Some credit the song’s popularity to the celebrity love triangle that supposedly existed at one point between Rodrigo, her TV co-star Joshua Bassett, and Pop seminame Sabrina Carpenter, and that might or might not have been the intended subject of the song. But frankly, when you’re as talented as Olivia Rodrigo and you’re in a songwriting feud with fifth-rate talents like Bassett and Carpenter, the result is less a “feud” and more a couple of music-business bottomfeeders trying to piggyback off any perceived association with your big hit.

The real reason this song blew up so big is subtler and more complicated. You see, the prevailing style of Pop music these days is a particular brand of sophisticated, atmospheric, lyrically complex quasi-Indie Pop that was pioneered by Lana Del Rey and Lorde and propagated with such acts as Halsey and (in a more R&B-influenced variant) H.E.R. Even Taylor Swift has adopted this style for her last two albums of new material.

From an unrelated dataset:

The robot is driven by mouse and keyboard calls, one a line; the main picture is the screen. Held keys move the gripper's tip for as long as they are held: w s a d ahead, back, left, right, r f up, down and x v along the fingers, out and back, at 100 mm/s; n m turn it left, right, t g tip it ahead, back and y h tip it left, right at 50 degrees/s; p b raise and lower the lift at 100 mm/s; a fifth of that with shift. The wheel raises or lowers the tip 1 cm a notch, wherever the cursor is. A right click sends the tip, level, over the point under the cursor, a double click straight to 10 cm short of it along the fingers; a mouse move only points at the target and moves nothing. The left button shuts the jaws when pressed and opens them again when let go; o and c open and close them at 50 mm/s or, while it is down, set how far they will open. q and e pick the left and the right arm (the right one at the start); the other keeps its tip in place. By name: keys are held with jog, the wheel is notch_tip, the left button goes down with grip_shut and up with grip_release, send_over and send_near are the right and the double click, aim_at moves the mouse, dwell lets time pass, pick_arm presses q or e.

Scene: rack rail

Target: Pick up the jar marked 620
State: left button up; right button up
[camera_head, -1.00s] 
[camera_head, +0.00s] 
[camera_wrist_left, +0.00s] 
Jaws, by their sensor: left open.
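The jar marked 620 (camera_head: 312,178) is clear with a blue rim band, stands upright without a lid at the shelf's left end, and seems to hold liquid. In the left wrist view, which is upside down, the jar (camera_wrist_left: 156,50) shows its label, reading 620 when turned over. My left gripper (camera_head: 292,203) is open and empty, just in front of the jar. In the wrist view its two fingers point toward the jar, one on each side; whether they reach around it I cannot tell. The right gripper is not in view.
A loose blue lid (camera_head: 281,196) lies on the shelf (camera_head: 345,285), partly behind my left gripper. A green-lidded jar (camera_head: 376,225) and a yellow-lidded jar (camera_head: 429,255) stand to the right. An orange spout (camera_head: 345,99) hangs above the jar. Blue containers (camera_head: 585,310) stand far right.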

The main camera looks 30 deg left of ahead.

The only problem is that while this style has become the prevailing brand of Pop music for the last eight years, it is by its nature too intellectual and complex for quite a bit of the Pop music market, particularly the youth market. Olivia Rodrigo’s great achievement was to distill that style into a simple enough form that the teen and preteen market could comprehend it. In other words, Rodrigo is basically the Jewel to the above-mentioned artists’ Tori Amos.

This isn’t the first time that strategy has been tried, of course, but unlike, to quote one infamous example, Daya, Rodrigo managed to do it while still maintaining enough of the genre’s introspection and sensitivity to retain its fundamental appeal. And since we haven’t had a song with that winning combination since Lorde released “Royals” back in late 2013, it’s hardly surprising that it took off the way it did.

Verdict: Obviously quite a bit of this song’s popularity is the result of sheer serendipity, but it really is a lovely and touching song in its own right, so I’m certainly not complaining.